La vie de ce couple avant-gardiste, exubérant et libéral sera la parfaite illustration d’un monde où le mariage entre deux personnes de sexes opposés ne sera plus le socle de la reproduction de l’espèce. Un monde où, parce que les techniques de parthénogénèse et de manipulation génétique sont à ce point maîtrisées, la voie s’ouvre en grand à une exploitation mercantile et farouchement commerciale d’embryons humains fabriqués en faisant appel à des techniques de marketing de pointe au risque de se retrouver avec des stocks d’invendus dont il faudra bien faire quelque chose ou de se lancer dans de dangereuses dérives presque faustiennes ou beauté et santé s’échangent contre l’incapacité à se reproduire autrement que de façon artificielle histoire d’entretenir un business florissant.

Avec beaucoup d’imagination et pas mal de talent, Bernard Houot met en scène comment intérêts commerciaux et postures idéologiques vont s’affronter, comment la société, du moins pour sa frange la plus libérée et la plus aisée, fait exploser les limites traditionnelles de la famille, comment la tentation d’intégration d’un business qui va de la conception jusqu’à l’éducation va devenir de plus en plus forte au point que l’appât du gain finira, malgré tout, par provoquer la faillite d’une partie du système.
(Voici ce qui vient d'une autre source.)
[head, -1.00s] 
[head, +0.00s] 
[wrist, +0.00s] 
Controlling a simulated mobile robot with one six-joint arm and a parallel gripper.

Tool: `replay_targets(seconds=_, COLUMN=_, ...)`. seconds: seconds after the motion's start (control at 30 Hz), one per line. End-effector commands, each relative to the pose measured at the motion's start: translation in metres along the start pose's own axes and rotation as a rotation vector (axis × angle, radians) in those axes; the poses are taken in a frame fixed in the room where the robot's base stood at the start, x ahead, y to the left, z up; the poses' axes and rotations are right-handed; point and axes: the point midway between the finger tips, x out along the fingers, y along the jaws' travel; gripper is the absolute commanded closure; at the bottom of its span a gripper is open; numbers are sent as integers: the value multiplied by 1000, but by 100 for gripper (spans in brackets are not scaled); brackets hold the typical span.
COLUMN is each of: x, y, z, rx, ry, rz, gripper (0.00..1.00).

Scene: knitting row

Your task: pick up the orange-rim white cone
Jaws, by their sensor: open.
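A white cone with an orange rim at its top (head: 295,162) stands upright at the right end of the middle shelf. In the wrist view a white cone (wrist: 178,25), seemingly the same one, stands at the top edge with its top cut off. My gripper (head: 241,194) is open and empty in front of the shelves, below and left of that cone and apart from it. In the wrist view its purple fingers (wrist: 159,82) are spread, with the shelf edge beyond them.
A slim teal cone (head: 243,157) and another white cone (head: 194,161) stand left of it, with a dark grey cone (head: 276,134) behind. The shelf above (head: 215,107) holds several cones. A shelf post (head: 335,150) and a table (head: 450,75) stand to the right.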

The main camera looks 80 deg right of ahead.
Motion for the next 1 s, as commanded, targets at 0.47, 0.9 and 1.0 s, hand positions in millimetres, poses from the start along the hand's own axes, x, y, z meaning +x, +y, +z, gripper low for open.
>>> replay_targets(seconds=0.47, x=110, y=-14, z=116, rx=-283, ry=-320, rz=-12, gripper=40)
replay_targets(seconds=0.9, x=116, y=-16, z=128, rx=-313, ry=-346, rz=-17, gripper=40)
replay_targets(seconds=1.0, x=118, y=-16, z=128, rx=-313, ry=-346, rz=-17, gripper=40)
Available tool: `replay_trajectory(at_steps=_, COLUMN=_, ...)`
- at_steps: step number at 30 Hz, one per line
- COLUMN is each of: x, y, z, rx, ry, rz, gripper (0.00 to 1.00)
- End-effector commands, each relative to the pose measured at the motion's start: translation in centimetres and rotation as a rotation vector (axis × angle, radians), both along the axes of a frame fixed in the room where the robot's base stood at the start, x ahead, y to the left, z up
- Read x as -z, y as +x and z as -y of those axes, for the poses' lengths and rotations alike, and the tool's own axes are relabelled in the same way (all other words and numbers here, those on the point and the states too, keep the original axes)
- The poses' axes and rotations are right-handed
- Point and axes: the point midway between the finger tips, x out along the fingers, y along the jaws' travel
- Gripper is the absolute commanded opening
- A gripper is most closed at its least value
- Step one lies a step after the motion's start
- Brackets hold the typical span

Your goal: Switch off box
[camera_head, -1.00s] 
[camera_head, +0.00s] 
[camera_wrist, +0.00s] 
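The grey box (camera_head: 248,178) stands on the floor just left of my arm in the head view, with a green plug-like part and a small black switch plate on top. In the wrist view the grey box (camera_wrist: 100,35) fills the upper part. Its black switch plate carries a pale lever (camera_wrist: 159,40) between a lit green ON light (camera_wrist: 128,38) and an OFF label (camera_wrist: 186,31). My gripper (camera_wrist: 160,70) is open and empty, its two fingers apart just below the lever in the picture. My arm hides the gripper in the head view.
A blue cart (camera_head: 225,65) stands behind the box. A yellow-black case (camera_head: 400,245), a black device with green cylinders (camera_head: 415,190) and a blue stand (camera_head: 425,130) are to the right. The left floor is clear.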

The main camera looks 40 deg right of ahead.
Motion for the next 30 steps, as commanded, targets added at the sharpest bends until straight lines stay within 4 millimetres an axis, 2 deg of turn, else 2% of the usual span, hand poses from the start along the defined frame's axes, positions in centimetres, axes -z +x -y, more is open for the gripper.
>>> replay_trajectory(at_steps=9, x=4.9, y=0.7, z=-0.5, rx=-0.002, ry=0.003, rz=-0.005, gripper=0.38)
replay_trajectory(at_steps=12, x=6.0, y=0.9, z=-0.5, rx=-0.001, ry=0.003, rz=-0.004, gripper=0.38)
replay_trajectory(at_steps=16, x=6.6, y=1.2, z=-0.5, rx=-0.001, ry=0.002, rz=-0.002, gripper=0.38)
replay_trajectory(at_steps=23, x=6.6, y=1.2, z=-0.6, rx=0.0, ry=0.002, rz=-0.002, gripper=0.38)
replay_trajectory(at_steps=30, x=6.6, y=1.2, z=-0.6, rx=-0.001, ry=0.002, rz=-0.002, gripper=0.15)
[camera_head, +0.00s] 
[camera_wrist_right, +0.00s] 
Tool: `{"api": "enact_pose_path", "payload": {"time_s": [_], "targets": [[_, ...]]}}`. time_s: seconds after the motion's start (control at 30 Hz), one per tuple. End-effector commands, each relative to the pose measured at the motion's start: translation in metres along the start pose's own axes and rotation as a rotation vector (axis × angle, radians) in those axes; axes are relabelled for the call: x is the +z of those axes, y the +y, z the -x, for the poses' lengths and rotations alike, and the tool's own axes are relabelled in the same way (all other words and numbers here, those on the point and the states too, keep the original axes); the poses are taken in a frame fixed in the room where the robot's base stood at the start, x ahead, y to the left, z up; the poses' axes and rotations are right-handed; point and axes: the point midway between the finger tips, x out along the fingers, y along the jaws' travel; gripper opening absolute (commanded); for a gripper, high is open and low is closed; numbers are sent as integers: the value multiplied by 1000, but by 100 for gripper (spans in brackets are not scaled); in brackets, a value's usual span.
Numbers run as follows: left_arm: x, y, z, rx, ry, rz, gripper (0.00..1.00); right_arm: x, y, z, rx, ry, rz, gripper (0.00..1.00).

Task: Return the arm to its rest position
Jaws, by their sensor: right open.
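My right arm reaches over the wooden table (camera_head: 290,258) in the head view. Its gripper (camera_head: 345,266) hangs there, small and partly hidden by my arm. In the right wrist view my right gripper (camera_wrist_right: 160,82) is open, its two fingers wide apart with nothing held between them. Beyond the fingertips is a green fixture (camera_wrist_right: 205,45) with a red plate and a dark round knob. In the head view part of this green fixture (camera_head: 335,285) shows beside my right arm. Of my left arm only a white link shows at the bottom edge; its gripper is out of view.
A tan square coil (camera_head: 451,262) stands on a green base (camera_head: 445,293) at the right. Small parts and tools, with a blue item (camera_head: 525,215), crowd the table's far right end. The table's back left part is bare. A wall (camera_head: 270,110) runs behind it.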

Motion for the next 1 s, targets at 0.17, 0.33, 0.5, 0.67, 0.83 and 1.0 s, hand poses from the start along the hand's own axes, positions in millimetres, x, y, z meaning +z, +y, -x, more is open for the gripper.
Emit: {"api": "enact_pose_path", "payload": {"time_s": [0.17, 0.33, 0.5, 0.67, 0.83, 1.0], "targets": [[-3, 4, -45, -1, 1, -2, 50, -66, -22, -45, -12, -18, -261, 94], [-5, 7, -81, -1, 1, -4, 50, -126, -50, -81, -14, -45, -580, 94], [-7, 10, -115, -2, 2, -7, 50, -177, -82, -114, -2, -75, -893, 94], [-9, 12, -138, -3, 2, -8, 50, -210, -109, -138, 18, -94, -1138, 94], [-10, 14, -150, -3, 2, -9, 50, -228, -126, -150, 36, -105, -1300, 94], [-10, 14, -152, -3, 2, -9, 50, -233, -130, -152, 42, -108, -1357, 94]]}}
La force du livre tient dans la modération apparente de son propos car il ne s’agit pas ici de condamner a priori, au nom d’une morale ou d’une posture, mais de laisser voir en quoi les frontières de nos sociétés s’en trouveraient profondément ébranlées et d’imaginer un point d’équilibre dont les dérives, après s’être manifestées, en seraient finalement exclues. En donnant une approche positive des choses, en empruntant les traits d’un couple moderne et libéral, en gommant les contours de la surface apparente des choses, l’auteur nous invite en fait à voir le danger d’un monde qui, sous des apparences de bienveillance et d’ouverture, pourrait devenir aussi totalitaire et dangereux que celui imaginé par Huxley. Un monde qui deviendrait gouverné par la suffisance, le caprice, la mode, l’égocentrisme et l’individualisme sans penser en quoi que ce soit au prix que les générations à venir auront alors à payer. Un monde où l’homme pourrait, à tort, finir par se prendre pour Dieu et en payer le prix. C’est bien cela le vrai propos de ce roman.

Alors, malgré une qualité littéraire assez quelconque, le livre atteint son objectif : celui de nous interpeler en nous amusant et cela est déjà en soi une belle réussite !

Publié aux Editions Houot – 2009 – 303 pages

24.9.11

Une saison ardente – Richard Ford


La capacité de R. Ford à se réinventer est étonnante. Tant au plus du style que du fond. Chaque livre reste cependant une illustration de l’envers du décor du rêve américain et des multiples dégâts qu’il engendre sur celles et ceux qui ont cessé d’y croire ou en subissent les effets collatéraux.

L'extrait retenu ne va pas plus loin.